## WHAT IS BEING ASKED
Please return exactly the run of lines that begins with the line containing "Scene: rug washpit" and ends with the line containing "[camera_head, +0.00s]", pictures excluded.

## AVAILABLE DATA
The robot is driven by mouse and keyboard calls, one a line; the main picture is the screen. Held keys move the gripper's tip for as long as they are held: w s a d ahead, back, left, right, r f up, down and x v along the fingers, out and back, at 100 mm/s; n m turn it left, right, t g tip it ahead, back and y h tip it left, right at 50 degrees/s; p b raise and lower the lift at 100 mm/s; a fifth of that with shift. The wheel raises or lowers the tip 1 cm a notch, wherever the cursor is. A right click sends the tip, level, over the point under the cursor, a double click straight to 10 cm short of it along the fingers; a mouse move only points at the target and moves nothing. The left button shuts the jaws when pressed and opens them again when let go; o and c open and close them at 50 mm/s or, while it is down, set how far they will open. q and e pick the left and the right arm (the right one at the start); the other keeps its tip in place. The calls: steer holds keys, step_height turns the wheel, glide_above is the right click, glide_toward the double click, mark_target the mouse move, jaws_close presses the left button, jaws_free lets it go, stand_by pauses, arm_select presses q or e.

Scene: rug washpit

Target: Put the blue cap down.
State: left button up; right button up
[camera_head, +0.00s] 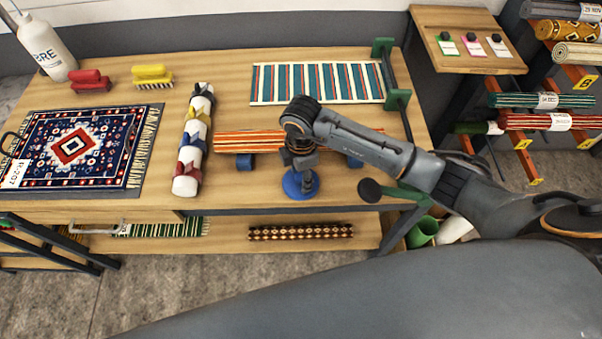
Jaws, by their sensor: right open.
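The blue cap (300,186), a round disc with a raised middle, is near the front edge of the wooden table (120,205). It looks level and seems to rest on the tabletop. My right gripper (303,167) points down right over the cap, with its jaws open around or just above the raised middle. The gripper hides part of the cap, so I cannot tell whether they touch. My left gripper is not in view.
An orange striped rolled rug (240,141) lies on blue supports just behind the cap. A patterned rug (70,148) lies at far left. A green frame (398,98) edges the table's right.

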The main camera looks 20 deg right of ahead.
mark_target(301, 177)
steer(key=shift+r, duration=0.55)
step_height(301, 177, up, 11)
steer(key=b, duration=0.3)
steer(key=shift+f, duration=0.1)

## SOLUTION
Scene: rug washpit

Target: Put the blue cap down.
State: left button up; right button up
[camera_head, +0.00s] 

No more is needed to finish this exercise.